■ Required work: Go through the data below. Pull out every line that has the word "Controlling".

■ Input rows:
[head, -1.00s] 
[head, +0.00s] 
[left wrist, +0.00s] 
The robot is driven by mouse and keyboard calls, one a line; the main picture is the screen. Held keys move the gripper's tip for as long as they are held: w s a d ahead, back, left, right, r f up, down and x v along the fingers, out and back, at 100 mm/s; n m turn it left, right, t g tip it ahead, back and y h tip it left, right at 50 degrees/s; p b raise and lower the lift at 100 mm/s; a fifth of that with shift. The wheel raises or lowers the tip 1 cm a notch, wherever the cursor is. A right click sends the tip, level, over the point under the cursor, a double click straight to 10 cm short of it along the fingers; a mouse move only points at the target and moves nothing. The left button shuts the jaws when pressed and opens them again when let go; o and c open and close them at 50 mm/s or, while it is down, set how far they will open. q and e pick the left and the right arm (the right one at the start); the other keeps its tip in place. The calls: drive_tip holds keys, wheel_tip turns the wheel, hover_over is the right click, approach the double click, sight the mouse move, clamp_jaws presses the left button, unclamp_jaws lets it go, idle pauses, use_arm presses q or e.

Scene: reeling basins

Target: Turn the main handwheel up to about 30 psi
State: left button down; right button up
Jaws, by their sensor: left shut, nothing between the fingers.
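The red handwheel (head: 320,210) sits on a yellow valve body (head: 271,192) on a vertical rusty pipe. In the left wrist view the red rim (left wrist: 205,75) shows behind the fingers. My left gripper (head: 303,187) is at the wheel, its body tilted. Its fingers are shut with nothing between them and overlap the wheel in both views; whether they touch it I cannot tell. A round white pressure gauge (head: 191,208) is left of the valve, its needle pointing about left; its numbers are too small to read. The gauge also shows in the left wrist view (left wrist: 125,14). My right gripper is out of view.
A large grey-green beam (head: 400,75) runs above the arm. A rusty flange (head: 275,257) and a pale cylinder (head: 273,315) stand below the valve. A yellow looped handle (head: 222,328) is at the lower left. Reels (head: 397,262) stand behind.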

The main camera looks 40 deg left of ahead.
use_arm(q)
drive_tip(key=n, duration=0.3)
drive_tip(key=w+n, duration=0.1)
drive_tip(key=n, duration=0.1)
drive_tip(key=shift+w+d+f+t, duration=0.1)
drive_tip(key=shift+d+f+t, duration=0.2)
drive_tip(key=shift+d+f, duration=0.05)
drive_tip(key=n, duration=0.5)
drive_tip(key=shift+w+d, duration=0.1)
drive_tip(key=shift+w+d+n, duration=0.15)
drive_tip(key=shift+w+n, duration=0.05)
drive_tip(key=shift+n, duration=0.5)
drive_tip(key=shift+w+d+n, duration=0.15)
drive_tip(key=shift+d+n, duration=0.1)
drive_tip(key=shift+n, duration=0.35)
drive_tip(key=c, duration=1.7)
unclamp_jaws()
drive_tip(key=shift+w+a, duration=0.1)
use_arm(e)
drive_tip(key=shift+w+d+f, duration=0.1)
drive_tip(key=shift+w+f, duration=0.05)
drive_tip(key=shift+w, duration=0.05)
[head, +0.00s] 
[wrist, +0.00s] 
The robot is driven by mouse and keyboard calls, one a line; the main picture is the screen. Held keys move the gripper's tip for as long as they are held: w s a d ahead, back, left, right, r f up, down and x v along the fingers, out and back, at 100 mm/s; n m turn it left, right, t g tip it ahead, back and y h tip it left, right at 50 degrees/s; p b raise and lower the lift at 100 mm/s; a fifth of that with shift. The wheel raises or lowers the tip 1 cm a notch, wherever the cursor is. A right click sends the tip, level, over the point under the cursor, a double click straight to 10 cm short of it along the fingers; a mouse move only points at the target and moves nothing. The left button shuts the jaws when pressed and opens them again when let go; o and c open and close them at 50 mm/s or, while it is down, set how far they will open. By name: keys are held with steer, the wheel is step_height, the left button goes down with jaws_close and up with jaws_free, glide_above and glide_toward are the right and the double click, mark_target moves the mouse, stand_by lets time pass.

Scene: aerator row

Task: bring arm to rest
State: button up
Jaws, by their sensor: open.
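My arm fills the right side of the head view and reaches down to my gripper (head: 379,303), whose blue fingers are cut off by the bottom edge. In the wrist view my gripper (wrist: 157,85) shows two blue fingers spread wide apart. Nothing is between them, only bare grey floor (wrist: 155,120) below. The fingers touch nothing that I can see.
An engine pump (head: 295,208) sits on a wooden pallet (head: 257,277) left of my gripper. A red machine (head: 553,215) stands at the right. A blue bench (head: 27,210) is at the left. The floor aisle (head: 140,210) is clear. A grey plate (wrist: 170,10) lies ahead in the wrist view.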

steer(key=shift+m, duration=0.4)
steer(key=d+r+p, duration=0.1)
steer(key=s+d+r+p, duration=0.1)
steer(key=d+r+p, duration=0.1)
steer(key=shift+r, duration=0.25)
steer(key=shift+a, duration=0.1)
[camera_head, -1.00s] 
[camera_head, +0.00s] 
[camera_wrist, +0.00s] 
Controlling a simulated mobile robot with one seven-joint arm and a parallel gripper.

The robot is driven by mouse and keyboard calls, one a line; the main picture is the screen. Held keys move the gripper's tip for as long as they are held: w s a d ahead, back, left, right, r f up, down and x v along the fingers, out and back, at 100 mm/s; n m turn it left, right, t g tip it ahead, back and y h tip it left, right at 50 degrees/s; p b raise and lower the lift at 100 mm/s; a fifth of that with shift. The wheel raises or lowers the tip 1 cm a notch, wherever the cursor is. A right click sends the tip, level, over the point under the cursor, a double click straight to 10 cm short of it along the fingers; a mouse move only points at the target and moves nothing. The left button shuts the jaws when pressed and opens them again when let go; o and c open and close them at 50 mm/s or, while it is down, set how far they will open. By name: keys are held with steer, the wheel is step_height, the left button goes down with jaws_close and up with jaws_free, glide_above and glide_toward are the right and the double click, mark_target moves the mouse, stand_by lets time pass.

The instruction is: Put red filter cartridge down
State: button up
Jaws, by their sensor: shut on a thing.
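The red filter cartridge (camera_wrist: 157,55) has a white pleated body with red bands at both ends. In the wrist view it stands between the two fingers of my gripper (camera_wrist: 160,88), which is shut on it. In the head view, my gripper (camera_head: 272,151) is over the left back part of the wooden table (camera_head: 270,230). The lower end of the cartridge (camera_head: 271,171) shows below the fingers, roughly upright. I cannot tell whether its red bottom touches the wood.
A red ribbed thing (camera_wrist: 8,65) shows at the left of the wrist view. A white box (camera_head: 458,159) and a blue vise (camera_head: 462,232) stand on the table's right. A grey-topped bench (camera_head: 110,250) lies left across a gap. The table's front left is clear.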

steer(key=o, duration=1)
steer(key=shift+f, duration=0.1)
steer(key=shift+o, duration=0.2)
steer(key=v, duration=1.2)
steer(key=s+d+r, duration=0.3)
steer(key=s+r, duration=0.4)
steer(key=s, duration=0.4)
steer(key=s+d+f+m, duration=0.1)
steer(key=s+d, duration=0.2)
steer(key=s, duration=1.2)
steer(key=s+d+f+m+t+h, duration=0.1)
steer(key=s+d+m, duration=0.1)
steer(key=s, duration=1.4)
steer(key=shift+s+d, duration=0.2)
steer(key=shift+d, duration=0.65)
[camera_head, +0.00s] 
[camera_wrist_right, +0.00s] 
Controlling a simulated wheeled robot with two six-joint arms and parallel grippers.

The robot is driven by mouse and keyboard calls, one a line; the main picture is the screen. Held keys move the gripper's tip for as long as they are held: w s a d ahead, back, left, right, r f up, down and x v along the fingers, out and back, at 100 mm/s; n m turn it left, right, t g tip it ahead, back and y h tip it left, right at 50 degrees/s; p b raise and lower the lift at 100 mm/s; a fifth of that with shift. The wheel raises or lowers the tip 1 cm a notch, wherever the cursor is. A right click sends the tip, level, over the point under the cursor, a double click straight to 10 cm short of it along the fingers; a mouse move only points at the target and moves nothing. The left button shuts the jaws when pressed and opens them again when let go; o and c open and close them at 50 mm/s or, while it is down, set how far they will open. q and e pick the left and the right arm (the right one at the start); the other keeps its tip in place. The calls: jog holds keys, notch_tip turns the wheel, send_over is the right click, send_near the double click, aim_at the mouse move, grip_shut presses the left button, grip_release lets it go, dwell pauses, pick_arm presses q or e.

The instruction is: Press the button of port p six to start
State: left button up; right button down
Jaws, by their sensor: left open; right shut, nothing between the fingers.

■ Exercise output:
Controlling a simulated mobile robot with one seven-joint arm and a parallel gripper.
Controlling a simulated wheeled robot with two six-joint arms and parallel grippers.

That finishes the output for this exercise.